I was disturbed by the dearth of civility I witnessed at the public hearing hosted in September by Town of Sidney Mayor and Council to address the rezoning of the proposed Gateway site. Perhaps unsurprisingly, the behaviour of many in the crowd was not different than what one witnesses during Question Period in the House of Commons or on national TV shows or in the comment sections online.

We are a rude and disrespectful society labouring under warped ideas of what free speech actually means. It doesn’t mean that we avoid the consequences of our speech or that we tolerate all forms of discussion. Free speech means that we have the right to say what we like without the government imposing punishments. It is possible to disagree, even stridently, and not lose our sense of civility. As poet and writer Mary Wortley Montagu has said “Civility costs nothing, and buys everything.”

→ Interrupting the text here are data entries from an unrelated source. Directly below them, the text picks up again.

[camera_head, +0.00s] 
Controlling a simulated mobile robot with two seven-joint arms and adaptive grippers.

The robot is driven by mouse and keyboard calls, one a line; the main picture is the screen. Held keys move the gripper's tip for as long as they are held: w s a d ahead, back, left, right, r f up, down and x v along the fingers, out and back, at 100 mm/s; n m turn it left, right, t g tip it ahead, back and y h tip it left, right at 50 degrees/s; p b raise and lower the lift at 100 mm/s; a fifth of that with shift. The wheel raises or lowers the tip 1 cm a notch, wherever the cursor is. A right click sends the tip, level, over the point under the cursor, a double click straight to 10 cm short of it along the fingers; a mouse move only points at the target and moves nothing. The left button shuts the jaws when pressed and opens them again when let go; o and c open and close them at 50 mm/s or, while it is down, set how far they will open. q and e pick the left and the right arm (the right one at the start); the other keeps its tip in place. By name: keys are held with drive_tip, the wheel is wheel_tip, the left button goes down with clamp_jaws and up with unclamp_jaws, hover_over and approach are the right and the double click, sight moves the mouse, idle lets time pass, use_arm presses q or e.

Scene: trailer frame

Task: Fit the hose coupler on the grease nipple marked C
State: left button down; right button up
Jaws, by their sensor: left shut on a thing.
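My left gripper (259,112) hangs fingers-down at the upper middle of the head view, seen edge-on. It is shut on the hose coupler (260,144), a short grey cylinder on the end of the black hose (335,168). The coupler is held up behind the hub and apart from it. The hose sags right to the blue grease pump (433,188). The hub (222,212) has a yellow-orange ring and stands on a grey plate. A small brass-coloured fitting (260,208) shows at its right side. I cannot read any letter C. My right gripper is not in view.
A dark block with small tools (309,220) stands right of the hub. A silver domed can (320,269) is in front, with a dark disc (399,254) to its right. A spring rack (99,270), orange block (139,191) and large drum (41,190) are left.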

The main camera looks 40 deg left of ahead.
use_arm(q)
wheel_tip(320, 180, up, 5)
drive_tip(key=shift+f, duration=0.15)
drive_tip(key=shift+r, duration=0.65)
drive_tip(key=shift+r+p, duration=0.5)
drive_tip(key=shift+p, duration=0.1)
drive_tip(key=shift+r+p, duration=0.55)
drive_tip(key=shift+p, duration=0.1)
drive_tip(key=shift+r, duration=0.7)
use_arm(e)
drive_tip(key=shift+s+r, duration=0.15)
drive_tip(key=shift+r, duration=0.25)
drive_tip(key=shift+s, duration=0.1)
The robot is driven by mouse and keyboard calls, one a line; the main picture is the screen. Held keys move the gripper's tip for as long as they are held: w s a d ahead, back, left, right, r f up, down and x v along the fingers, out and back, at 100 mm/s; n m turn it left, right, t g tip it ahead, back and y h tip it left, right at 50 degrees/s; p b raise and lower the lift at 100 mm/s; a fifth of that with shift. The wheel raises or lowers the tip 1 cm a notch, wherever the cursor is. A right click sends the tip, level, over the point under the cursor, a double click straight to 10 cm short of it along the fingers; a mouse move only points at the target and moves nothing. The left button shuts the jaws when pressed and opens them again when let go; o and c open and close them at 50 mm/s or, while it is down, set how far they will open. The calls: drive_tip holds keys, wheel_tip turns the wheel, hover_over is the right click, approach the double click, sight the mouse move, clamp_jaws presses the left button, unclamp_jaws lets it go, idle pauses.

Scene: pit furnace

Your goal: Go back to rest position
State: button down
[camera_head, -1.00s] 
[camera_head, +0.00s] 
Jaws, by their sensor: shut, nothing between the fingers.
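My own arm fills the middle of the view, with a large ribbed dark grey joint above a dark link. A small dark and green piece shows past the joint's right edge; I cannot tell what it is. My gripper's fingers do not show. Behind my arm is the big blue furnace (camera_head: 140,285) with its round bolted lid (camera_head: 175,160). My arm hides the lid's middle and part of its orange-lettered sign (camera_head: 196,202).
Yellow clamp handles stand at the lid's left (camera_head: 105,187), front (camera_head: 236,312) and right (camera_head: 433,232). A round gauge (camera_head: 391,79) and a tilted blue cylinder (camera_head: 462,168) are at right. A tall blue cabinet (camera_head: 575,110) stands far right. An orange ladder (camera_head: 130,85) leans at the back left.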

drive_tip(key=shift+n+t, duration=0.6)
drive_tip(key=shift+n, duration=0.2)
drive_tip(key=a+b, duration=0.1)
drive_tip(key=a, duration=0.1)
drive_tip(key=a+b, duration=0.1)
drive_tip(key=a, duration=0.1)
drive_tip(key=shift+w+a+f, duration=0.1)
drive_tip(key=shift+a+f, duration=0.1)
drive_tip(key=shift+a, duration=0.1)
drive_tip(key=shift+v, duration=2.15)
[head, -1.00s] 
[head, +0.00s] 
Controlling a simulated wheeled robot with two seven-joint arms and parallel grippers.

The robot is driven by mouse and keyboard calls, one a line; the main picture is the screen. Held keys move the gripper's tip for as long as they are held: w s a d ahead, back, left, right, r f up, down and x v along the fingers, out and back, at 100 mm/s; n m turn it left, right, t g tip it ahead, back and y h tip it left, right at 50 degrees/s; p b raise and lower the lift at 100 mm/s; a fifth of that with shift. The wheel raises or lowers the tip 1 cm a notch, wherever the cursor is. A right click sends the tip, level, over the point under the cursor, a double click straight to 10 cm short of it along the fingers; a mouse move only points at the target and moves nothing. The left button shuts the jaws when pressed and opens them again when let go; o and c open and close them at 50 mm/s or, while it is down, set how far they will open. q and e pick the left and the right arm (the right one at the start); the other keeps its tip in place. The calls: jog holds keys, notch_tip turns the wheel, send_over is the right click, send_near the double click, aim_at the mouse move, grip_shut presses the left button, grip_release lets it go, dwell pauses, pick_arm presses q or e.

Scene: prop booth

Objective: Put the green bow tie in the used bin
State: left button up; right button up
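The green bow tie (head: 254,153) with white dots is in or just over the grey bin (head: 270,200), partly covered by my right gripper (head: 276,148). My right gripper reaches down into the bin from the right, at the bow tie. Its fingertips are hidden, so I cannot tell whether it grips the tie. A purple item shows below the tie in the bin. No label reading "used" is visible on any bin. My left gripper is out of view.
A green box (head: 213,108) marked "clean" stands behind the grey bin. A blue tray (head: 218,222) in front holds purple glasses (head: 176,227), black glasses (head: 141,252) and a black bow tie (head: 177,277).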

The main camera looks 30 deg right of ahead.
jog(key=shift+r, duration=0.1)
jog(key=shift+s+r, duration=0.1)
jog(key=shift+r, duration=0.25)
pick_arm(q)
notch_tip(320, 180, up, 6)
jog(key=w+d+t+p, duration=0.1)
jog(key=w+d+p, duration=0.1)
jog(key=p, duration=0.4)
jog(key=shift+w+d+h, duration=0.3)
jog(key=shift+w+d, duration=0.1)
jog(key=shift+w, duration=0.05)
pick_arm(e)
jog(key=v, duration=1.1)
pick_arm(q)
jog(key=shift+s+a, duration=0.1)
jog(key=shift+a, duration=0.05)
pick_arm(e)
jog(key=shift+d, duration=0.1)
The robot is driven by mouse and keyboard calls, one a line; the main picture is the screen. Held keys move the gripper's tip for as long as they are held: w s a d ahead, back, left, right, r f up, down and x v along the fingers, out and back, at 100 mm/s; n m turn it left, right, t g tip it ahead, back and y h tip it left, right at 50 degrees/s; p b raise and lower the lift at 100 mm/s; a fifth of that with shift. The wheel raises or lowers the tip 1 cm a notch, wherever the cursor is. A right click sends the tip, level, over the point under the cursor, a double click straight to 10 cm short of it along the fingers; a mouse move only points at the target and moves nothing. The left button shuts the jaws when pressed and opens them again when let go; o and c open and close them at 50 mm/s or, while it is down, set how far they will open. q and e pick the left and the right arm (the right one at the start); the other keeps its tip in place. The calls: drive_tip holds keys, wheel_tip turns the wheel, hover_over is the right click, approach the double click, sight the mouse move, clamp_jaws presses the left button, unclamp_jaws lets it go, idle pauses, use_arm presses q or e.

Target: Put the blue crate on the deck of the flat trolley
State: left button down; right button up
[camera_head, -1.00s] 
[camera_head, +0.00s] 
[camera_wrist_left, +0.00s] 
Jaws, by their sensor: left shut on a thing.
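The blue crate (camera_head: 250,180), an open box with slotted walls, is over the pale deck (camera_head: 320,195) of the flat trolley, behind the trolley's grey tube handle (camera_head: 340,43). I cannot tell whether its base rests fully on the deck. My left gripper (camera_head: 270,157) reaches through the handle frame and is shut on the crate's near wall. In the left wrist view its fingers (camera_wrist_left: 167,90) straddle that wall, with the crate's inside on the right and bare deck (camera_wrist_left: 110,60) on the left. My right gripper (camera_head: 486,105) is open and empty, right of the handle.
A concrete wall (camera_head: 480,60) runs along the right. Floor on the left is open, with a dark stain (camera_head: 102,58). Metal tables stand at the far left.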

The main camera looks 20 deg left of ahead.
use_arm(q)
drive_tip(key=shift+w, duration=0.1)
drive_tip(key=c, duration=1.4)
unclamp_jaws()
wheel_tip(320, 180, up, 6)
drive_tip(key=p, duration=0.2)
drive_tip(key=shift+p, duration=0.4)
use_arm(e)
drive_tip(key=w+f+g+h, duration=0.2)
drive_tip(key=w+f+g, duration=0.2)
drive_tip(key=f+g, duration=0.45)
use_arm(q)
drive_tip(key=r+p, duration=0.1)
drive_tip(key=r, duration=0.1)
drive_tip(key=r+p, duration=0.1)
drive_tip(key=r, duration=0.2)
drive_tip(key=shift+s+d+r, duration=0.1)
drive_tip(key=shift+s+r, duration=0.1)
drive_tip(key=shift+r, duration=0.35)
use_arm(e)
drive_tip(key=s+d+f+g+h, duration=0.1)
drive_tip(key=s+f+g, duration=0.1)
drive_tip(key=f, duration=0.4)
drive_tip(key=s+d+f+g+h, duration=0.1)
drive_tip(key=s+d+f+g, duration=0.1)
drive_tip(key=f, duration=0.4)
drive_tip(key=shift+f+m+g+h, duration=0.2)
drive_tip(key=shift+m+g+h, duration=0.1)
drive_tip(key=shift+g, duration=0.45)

We have to hold ourselves and each other to higher standards. At the local level, we can do so by developing our capacity for constructive participation. If we tolerate disrespectful language and actions, we risk shutting citizens out from participating in the democratic process. It is important that we develop a framework for governing communities in participatory, deliberative, inclusive and collaborative ways.

 

The National League of Cities Center for Research & Innovation developed an action guide for city leaders entitled “Beyond Civility, From Public Engagement to Problem Solving”. In it, the authors identify seven principles for doing democratic governance right including 1) Model civility 2) Sharpen skills 3) Create opportunities for informed engagement 4) Support a culture of community involvement 5) Make the most of technology 6) Include everybody and 7) Make it last.

 

We are enthusiastically supportive of the problem-solving strategies offered by the NLC action guide. The Saanich Peninsula Chamber of Commerce has organized a facilitated, participant-led discussion of the issues arising from the proposed Gateway project with our members and Omicron principals. We will continue to initiate constructive discussions on local issues and build the capacity in this community for active, effective, participation as an antidote to the troubling form of public “engagement” we saw at the September public hearing.